Charles Feidelson, Jr.
Mr. Edel's biography of the young Henry James ["Henry James: The Untried Years"] is imposing…. The very notion of devoting so many pages to a period before James had produced a single important work is itself a measure of Mr. Edel's aspiration…. Zealously, but with intelligence and grace, he sets the record straight: he picks up all the "stitches" which James in his memoirs "dropped for worry-saving"—disposes of rash speculation as to the nature of the injury which James suffered at the age of eighteen—marshals the evidence bearing on James's affection for his cousin Minny Temple—unearths James's first short story. The only major fault in this phase of the book, though a strange one in a work that rightfully assumes so authoritative an air, has to do with the annotation: the notes are so sketchy and so badly presented as to make it almost impossible to discover the basis for many particular statements in the text.
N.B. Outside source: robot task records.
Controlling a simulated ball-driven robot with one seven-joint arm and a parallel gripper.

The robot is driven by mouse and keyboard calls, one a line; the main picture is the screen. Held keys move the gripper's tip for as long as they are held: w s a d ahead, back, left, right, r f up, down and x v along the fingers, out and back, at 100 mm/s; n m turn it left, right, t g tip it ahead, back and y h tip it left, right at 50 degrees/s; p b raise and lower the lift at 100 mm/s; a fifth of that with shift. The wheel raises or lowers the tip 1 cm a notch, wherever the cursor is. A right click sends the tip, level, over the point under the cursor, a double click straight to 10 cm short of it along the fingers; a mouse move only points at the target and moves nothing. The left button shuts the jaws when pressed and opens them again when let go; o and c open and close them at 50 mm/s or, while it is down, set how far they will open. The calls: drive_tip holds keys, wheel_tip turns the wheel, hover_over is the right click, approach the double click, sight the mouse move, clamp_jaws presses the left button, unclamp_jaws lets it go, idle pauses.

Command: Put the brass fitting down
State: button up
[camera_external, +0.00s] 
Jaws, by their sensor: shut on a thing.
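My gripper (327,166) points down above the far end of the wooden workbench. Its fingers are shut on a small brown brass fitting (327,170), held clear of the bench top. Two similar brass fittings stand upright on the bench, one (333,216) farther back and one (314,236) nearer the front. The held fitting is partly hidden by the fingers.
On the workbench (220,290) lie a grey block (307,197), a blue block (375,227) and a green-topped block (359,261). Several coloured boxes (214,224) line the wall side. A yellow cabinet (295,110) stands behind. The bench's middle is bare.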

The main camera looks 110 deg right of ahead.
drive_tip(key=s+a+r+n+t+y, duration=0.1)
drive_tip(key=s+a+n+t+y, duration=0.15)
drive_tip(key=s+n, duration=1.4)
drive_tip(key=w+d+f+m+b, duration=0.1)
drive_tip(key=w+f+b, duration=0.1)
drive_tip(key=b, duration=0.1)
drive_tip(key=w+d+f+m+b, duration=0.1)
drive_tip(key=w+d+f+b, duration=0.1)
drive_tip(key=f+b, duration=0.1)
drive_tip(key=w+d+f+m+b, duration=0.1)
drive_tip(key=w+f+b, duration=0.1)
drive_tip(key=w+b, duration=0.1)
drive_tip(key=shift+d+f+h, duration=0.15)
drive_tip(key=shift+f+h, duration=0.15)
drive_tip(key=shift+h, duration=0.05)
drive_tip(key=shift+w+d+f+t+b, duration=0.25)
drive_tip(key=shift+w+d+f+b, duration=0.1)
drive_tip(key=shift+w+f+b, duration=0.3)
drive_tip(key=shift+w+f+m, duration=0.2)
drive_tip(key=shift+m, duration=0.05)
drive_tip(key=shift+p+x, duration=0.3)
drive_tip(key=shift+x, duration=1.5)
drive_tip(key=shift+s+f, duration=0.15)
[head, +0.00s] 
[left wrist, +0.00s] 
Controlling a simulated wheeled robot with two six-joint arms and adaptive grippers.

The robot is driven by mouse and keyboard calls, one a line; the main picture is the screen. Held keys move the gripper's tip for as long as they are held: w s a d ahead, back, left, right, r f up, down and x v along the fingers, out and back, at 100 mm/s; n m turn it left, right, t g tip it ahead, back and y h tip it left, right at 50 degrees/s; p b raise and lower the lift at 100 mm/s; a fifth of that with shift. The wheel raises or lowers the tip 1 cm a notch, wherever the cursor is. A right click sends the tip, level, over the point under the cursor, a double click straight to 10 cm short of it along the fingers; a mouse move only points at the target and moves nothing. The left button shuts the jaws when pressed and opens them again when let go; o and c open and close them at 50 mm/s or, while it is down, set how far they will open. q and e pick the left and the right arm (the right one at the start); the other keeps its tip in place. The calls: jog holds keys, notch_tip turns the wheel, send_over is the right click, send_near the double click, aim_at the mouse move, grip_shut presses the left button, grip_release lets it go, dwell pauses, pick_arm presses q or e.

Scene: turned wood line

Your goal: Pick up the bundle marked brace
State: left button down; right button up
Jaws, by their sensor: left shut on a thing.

The theme of "Henry James: The Untried Years" is plainly stated and elaborately developed. "Above all," says Mr. Edel, "it is … necessary to dispel the belief that there was, so to speak, no 'life' behind the Art of Henry James, that his was a purely cerebrating genius." Mr. Edel sets out to make the "life" as lively as he can. Not that he strains the evidence unduly: in the important cruxes he shows a fine impartiality…. Perhaps taking his cue from the undoubted fact that the very young James was often a...
(The entire section is 600 words.)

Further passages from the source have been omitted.